Question

Light with a wavelength of$\mathbf{2}\mathbf{.}\mathbf{50}\mathbf{\times }{\mathbf{10}}^{\mathbf{7}} \mathbf{m}$falls on the surface of a piece of chromium in an evacuated glass tube. If the work function of chromium is,$\mathbf{7}\mathbf{.}\mathbf{21}\mathbf{\times }{\mathbf{10}}^{\mathbf{-}\mathbf{19}}\mathbf{J}$ determine

(a) the maximum kinetic energy of the emitted photoelectrons and

(b) the speed of photoelectrons that have this maximum kinetic energy.

Short answer

1. The maximum kinetic energy of the emitted electrons is $7.4\times {10}^{-20}J$.
2. The speed of the ejected photoelectrons is $4.0\times {10}^{5}m{s}^{-1}$.

Step-by-step solution

Kinetic energy

It is the energy required by the body for its motion. It is defined as the energy desired for a body of a given mass to accelerate from interruption to its definite velocity.

Calculation

a.

The wavelength and energy of light are related by the formula as:

$E=\frac{hc}{\lambda }$

*h is Planck’s constant, i.e.,$6.625\times {10}^{-34}Js$.

*c is the velocity of light, i.e.,$3\times {10}^8 m{s}^{-1}$.

* E is the energy of the light.

The kinetic energy of the ejected electrons during photoelectric emission is given by the formula as:

$\frac{1}{2}m{v}^2=\frac{hc}{\lambda }-\Phi$

*$\Phi$is the work function, i.e.,$7.21\times {10}^{-19}J$.

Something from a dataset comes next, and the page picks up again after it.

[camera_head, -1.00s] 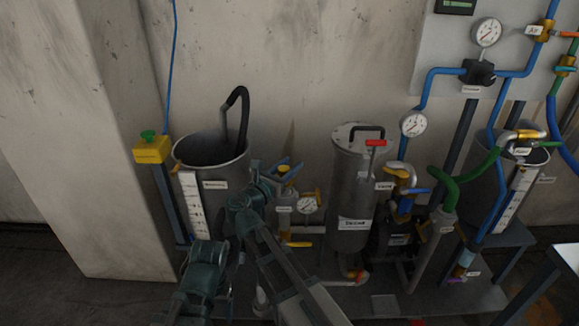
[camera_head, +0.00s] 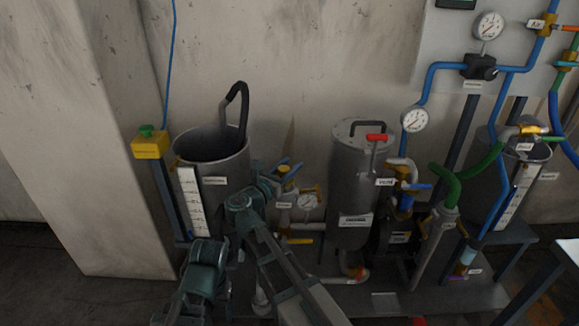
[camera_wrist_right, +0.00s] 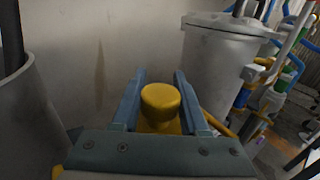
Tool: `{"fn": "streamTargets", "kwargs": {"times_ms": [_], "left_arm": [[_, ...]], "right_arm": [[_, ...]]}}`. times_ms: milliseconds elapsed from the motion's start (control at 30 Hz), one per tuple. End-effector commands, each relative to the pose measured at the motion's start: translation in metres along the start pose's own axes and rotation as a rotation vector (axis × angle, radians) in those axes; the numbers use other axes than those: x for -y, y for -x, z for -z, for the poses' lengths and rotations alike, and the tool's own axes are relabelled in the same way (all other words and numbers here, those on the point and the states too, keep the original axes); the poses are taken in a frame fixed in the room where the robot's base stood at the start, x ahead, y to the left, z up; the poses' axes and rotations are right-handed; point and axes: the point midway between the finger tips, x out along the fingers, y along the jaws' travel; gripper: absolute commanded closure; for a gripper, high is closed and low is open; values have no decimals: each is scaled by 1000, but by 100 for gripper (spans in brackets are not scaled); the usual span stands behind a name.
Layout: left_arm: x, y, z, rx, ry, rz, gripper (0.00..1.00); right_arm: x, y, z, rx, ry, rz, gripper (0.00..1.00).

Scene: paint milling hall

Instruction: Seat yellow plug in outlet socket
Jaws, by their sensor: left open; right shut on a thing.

The kinetic energy of the ejected electrons are calculated by substituting in the above equation as:

$\begin{array}{rcl}\frac{1}{2}m{v}^2& =& \frac{hc}{\lambda }-\Phi \\ & =& \frac{6.625\times {10}^{-34}Js\times 3\times {10}^8 m{s}^{-1}}{2.50\times {10}^{-7}m}-7.21\times {10}^{-19}J\\ & =& 7.95\times {10}^{-19}J-7.21\times {10}^{-19}J\\ & =& 7.4\times {10}^{-20}J\end{array}$

Hence, the maximum kinetic energy of the emitted electrons is$7.4\times {10}^{-20}J$.

b.

The speed of the electrons can be calculated by using the kinetic energy formula as:

$E=\frac{1}{2}m{v}^2$

Upon rearranging and substituting the velocity is calculated as:

$v=\sqrt{\frac{2E}{m}}$

*m is the mass of photoelectron, i.e.,$9.1\times {10}^{-31}kg$.

*E is the energy of the emitted photoelectrons, i.e.,$7.4\times {10}^{-20}J$.

*v is the speed of the photoelectrons.

$\begin{array}{rcl}v& =& \sqrt{\frac{2E}{m}}\\ & =& \sqrt{\frac{2\times 7.4\times {10}^{-20}J}{9.1\times {10}^{-31}kg}}\\ & =& 39502m{s}^{-1}\\ & =& 4.0\times {10}^{5}m{s}^{-1}\\ & & \end{array}$

Therefore, the speed of the ejected photoelectrons is $4.0\times {10}^{5}m{s}^{-1}$.